Он был еще так далек от мысли о восстании против Империи, что, когда в 1914 г. разразилась война, он отправился в Англию, чтобы создать там санитарный отряд. «Он честно думал (писал он в 1921 г.), что является гражданином Империи». Он напомнит об этом много раз в своих письмах от 1920 г. ко всем англичанам Индии: «Дорогие друзья, ни один англичанин не сотрудничал с Империей более тесно, чем я, в течение двадцати девяти лет моей общественной деятельности. Четыре раза я подвергал опасности свою жизнь ради Англии… До 1919 г. я говорил в пользу сотрудничества с искренним убеждением»…
Он не был единственным. Вся Индия в 1914 г. подпала под обаяние лицемерного идеализма этой войны «за право». Настойчиво взывая к ее помощи, английское правительство заманивало ее надеждой на осуществление ее великих чаяний. Этот гомруль, столь желанный, изображался, как одна из ставок войны. В августе 1917 г., умный государственный секретарь по делам Индии Монтэгю обещал Индии ответственное правительство; произошло совещание по индийскому вопросу, и в июле 1918 г. вице-король, лорд Чельмсфорд, подписал вместе с Монтэгю официальный доклад о конституционной реформе. Союзные армии находились в большой опасности в эти первые месяцы 1918 г.

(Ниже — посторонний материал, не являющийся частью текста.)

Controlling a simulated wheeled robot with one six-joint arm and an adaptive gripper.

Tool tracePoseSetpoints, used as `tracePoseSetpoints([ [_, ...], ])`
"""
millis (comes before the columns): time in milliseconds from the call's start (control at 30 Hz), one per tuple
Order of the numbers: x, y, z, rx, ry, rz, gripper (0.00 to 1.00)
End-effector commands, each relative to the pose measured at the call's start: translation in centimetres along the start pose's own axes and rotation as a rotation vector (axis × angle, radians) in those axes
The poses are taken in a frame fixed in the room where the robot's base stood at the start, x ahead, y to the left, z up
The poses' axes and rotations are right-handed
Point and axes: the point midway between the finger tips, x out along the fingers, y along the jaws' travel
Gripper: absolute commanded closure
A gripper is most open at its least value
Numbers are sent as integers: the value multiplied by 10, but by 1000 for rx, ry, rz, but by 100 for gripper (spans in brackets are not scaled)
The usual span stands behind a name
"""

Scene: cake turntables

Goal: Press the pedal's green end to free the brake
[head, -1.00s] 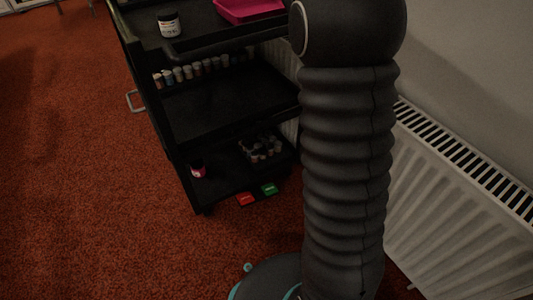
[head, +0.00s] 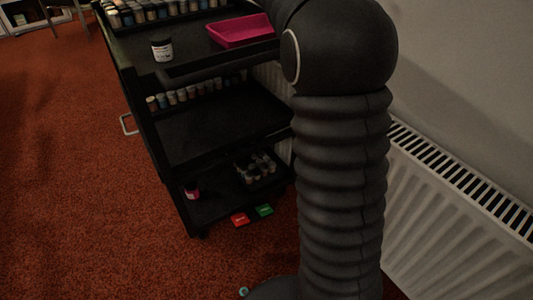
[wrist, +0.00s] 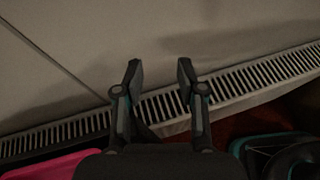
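The pedal shows low at the near right corner of the black cart in the head view. Its green end (head: 264,210) is on the right and its red end (head: 240,219) on the left, just below the cart's bottom shelf. My gripper (wrist: 159,72) shows in the wrist view with its two fingers apart and nothing between them. It is above the radiator and far from the pedal. The head view does not show the gripper; only my dark arm is there.
The black cart (head: 215,135) holds paint bottles, a white-labelled jar (head: 162,47) and a pink tray (head: 240,30). A white radiator (head: 445,215) stands along the wall at right. Red carpet (head: 75,170) is clear at left.

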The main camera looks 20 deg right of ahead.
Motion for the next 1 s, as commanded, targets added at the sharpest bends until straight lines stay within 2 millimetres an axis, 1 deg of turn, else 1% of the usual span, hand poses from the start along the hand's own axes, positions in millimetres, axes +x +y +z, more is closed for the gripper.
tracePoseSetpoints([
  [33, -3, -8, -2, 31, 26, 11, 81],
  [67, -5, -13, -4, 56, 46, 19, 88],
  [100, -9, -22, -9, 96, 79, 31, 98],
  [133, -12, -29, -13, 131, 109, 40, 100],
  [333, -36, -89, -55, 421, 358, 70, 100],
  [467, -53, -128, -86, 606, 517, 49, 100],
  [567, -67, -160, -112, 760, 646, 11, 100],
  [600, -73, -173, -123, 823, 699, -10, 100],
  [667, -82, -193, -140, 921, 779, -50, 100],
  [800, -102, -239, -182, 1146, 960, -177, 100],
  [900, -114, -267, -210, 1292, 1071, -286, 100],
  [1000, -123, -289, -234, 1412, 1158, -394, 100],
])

Ллойд-Джордж обратился 2 апреля с призывом к народу Индии, и военная конференция, собравшаяся в Дели к концу того же месяца, дала понять, что независимость Индии близка. Индия, в свою очередь, откликнулась на призыв всей массой, и Ганди снова оказал Англии помощь своей лояльностью. Индия дала 985.000 человек; она принесла огромные жертвы. И она ждала, доверчивая, награды за свою преданность.
Пробуждение было ужасно. К концу года опасность миновала; исчезло также и воспоминание об оказанных услугах. Когда перемирие было закончено, правительство не давало уже себе больше труда притворяться. Весьма далекое от того, чтобы дать Индии обещанные свободы, оно отняло те, которые существовали. Билли Раулэта, представленные в Имперский Законодательный Совет в Дели, в феврале 1919 г., свидетельствовали об оскорбительном недоверии к стране, которая только что дала столько доказательств своей лояльности; они увековечивали мероприятия, введенные в Индии на время войны «Актом Защиты Индии», устанавливая тайную полицию, цензуру и все принудительные стеснения настоящего осадного положения.
Обманутая Индия вздрогнула от негодования. Восстание началось.[21] Ганди организовал его.
Он зарылся в предшествующие годы в социальные реформы, занимаясь, главным образом, улучшением положения земледельческих рабочих. И прежде, чем власти успели воспрепятствовать ему, он произвел в Каире в Гуджрате и в Чанпаране в Бехаре победоносный опыт применения того грозного орудия, которое вскоре после этого ему пришлось использовать в национальных битвах: этого страстного непротивления, столь ему свойственного, которое мы изучим ниже под именем, — данный ему Ганди: Сатиаграха.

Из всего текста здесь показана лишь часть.